Agroalimentaire: La menace des «vieilles poules américaines»

Publié le 16/11/2013 à 00:00

Agroalimentaire: La menace des «vieilles poules américaines»

Publié le 16/11/2013 à 00:00

«L'importation de vieilles poules américaines menace notre marché et la survie de nos entreprises», affirme Yves Ruel, directeur du commerce et des politiques chez Les producteurs de poulets du Canada (PPC), une industrie qui a contribué à apporter 6,1 milliards de dollars au PIB et à créer ou à maintenir près de 56 000 emplois au pays en 2011.

Les importations de «vieilles poules» en provenance des États-Unis ont bondi de 108 % de 2006 à 2012, selon PPC. Ces poules dites «de réforme» sont celles dont sont issus les oeufs et les poulets que nous mangeons, et qui finissent leur carrière transformées en bouillon, en viande hachée ou en croquettes.

«Les importateurs ont tout avantage à déclarer des vieilles poules lorsque le produit traverse la frontière et à le revendre à gros profit aux consommateurs canadiens sous l'appellation poulet. C'est de la fraude», dit M. Ruel, qui fait référence au fait que les importateurs ne paient rien à l'importation de vieilles poules alors qu'ils doivent acquitter des droits de douane de 230 % sur les poulets.

Concurrence déloyale

Le stratagème jouant sur la classification de la volaille et les droits de douane engendre une concurrence déloyale, selon PPC. Les importations canadiennes de poules de réforme représentent 112 % de la production américaine, selon les calculs des PPC. «C'est mathématiquement impossible ! On en conclut que la moitié des poules de réforme américaines importées sont en réalité des poulets qui entrent au pays sans aucuns tarifs douaniers, ce qui représente pour nous une concurrence directe», dit Pierre Fréchette, directeur des Éleveurs de volailles du Québec.

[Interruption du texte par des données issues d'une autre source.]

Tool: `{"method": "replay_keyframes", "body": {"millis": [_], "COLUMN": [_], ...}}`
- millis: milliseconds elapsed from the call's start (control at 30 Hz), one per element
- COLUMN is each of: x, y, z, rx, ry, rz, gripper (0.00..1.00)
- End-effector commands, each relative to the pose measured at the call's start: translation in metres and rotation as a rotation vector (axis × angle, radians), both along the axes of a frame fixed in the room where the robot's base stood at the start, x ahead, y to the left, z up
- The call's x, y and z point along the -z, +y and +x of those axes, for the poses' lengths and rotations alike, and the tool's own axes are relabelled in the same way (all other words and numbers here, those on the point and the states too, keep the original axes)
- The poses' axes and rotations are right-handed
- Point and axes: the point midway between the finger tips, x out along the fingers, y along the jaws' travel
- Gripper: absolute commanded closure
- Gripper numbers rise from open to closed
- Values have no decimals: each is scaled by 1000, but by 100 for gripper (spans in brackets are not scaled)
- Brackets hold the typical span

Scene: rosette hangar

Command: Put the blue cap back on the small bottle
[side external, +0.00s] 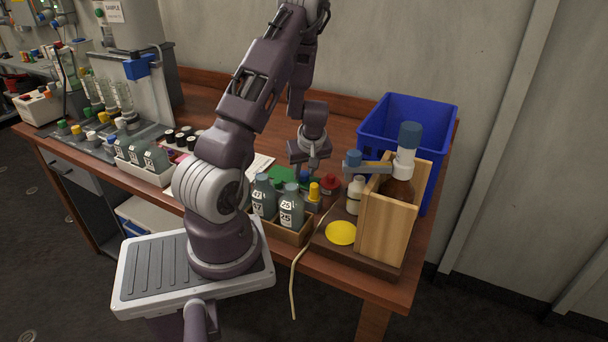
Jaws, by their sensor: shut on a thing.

En 2013, les PPC ont estimé le volume de vieilles volailles importées des États-Unis à 115 millions de kg, soit un peu plus de 10 % de la production canadienne. «Ça équivaut à la production annuelle de notre coopérative, qui emploie 1 100 personnes», dit Joël Cormier, v.-p., approvisionnements et logistique, chez Exceldor, qui se dit préoccupé par l'avenir des 240 éleveurs propriétaires du deuxième transformateur de volailles du Québec.

«Ces volailles importées ne sont pas nées au Canada et n'ont pas contribué à générer la chaîne de richesse, de l'oeuf pondu à la ferme à la poitrine vendue au supermarché ou au restaurant», souligne Yvan Brodeur, vice-président, approvisionnement en volailles, chez Oymel, premier transformateur de volailles du Canada, qui abat 1,7 million d'oiseaux par semaine.

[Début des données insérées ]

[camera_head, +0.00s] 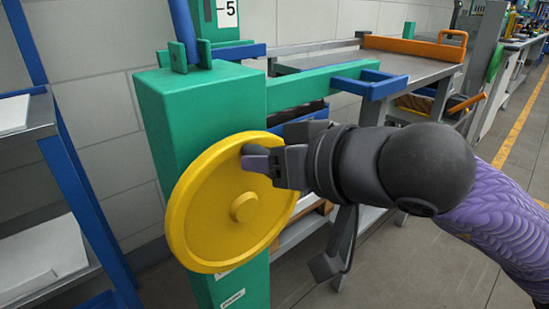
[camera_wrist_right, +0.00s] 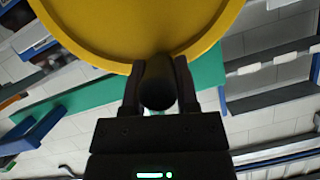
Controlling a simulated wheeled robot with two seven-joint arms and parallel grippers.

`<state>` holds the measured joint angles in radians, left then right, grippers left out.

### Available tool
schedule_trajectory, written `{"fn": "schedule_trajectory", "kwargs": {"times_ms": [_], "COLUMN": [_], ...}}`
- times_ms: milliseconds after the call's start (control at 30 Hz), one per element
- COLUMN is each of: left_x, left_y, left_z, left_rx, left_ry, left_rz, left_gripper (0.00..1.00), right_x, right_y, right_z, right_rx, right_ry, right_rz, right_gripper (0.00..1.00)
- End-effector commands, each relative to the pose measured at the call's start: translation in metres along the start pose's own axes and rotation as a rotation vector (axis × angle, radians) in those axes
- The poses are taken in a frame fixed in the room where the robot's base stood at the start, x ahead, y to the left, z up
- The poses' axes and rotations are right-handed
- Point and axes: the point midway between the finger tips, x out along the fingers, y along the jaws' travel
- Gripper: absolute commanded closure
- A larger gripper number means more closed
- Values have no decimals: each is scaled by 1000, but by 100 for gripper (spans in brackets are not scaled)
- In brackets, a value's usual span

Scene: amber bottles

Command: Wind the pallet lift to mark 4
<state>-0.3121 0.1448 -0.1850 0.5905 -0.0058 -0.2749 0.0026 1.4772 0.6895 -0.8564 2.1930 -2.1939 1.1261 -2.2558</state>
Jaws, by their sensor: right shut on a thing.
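The pallet lift has a green post (camera_head: 200,95) with a yellow handwheel (camera_head: 215,220) on its front face. My right gripper (camera_head: 262,160) is at the wheel's upper right rim. In the right wrist view its two fingers are shut on the wheel's dark handle knob (camera_wrist_right: 158,88), one finger on each side. In the head view the knob is mostly hidden by the fingers. A white scale plate (camera_head: 228,13) at the top shows a 5; the rest of the scale is cut off, and I cannot read the lift's current mark. My left gripper is not in view.
A green beam (camera_head: 315,87) with a blue bracket (camera_head: 370,83) extends right from the post. A blue-framed shelf (camera_head: 75,190) is at the left. Open floor lies at the right.

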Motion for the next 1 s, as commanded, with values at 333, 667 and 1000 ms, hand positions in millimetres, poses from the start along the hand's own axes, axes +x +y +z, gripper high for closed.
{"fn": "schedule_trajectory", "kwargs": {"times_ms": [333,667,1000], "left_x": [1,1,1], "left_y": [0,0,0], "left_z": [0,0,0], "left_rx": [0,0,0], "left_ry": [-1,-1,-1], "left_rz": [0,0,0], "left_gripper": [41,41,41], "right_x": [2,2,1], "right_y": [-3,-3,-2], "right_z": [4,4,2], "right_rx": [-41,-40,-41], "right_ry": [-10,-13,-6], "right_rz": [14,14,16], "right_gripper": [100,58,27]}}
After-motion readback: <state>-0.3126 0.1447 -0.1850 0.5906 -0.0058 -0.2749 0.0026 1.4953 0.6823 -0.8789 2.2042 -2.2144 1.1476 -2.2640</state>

Un manque à gagner d'un demi-milliard

Selon une étude réalisée en 2012 par le Centre George Morris, une firme ontarienne de consultants, le volume des importations de vieilles poules aurait généré 8 900 emplois au pays si ces oiseaux étaient nés en sol canadien. Ces importations représentent une perte de 555,6 M$ et sont réparties surtout dans les deux grandes provinces productrices, soit l'Ontario et le Québec.

Bien malin le douanier canadien qui pourrait différencier une poitrine de vieille poule d'une poitrine de poulet. Même un test d'ADN ne servirait à rien. Mais l'industrie canadienne du poulet demande à Ottawa de colmater la brèche à la frontière par l'adoption, entre autres, d'un étiquetage mentionnant clairement «poule de réforme» ou «poulet». «Il y a seulement quatre ou cinq abattoirs de poules de réforme aux États-Unis. Ce serait très facile d'identifier cette viande à partir du lieu d'abattage», croit Pierre Fréchette.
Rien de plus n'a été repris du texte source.